Source data >>
════════

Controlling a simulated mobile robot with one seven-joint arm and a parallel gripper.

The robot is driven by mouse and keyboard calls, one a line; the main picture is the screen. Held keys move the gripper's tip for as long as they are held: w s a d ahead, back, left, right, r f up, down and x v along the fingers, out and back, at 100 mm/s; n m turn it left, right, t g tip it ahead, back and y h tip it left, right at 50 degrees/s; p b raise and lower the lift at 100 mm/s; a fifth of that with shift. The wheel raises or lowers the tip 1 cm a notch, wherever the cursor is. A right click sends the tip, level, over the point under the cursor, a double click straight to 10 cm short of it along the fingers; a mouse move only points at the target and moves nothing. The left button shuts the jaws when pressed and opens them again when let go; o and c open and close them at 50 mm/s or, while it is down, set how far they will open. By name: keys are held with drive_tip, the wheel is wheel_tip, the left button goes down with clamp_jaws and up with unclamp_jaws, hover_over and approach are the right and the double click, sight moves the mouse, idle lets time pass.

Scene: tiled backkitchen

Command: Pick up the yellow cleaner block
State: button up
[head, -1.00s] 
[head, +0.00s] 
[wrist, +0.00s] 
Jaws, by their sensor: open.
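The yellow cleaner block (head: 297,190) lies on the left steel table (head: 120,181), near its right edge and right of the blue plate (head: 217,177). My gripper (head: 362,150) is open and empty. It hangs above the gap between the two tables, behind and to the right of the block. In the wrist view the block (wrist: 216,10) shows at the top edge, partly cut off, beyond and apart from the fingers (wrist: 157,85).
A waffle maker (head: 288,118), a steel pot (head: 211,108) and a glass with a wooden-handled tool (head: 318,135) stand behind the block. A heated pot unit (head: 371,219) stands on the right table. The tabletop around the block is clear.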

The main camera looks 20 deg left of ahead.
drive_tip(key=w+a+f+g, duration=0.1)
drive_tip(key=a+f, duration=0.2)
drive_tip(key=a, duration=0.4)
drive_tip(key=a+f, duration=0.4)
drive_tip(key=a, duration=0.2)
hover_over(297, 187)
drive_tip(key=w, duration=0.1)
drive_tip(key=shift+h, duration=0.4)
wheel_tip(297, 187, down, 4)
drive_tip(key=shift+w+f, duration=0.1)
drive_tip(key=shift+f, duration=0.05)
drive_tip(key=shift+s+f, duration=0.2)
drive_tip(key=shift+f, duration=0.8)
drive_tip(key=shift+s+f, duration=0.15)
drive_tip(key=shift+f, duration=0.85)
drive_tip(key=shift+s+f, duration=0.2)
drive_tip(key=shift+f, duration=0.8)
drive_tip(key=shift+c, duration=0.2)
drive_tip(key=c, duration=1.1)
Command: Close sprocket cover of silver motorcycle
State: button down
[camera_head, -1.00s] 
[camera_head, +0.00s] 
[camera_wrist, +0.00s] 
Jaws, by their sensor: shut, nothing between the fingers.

════════

Every line above should be written out again exactly as it stands.

Full response >>
Controlling a simulated mobile robot with one seven-joint arm and a parallel gripper.

The robot is driven by mouse and keyboard calls, one a line; the main picture is the screen. Held keys move the gripper's tip for as long as they are held: w s a d ahead, back, left, right, r f up, down and x v along the fingers, out and back, at 100 mm/s; n m turn it left, right, t g tip it ahead, back and y h tip it left, right at 50 degrees/s; p b raise and lower the lift at 100 mm/s; a fifth of that with shift. The wheel raises or lowers the tip 1 cm a notch, wherever the cursor is. A right click sends the tip, level, over the point under the cursor, a double click straight to 10 cm short of it along the fingers; a mouse move only points at the target and moves nothing. The left button shuts the jaws when pressed and opens them again when let go; o and c open and close them at 50 mm/s or, while it is down, set how far they will open. By name: keys are held with drive_tip, the wheel is wheel_tip, the left button goes down with clamp_jaws and up with unclamp_jaws, hover_over and approach are the right and the double click, sight moves the mouse, idle lets time pass.

Scene: tiled backkitchen

Command: Pick up the yellow cleaner block
State: button up
[head, -1.00s] 
[head, +0.00s] 
[wrist, +0.00s] 
Jaws, by their sensor: open.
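The yellow cleaner block (head: 297,190) lies on the left steel table (head: 120,181), near its right edge and right of the blue plate (head: 217,177). My gripper (head: 362,150) is open and empty. It hangs above the gap between the two tables, behind and to the right of the block. In the wrist view the block (wrist: 216,10) shows at the top edge, partly cut off, beyond and apart from the fingers (wrist: 157,85).
A waffle maker (head: 288,118), a steel pot (head: 211,108) and a glass with a wooden-handled tool (head: 318,135) stand behind the block. A heated pot unit (head: 371,219) stands on the right table. The tabletop around the block is clear.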

The main camera looks 20 deg left of ahead.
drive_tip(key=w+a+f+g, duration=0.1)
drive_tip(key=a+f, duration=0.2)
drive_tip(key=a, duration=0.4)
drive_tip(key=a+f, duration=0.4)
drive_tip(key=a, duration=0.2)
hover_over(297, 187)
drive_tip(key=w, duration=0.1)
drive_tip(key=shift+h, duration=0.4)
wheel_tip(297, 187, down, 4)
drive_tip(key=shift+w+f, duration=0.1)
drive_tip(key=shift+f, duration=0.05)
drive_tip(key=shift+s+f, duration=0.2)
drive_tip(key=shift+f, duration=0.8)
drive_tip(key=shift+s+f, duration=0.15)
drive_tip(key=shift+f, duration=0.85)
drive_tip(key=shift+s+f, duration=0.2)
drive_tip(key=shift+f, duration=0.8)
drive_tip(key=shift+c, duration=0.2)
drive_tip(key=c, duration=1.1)
Command: Close sprocket cover of silver motorcycle
State: button down
[camera_head, -1.00s] 
[camera_head, +0.00s] 
[camera_wrist, +0.00s] 
Jaws, by their sensor: shut, nothing between the fingers.

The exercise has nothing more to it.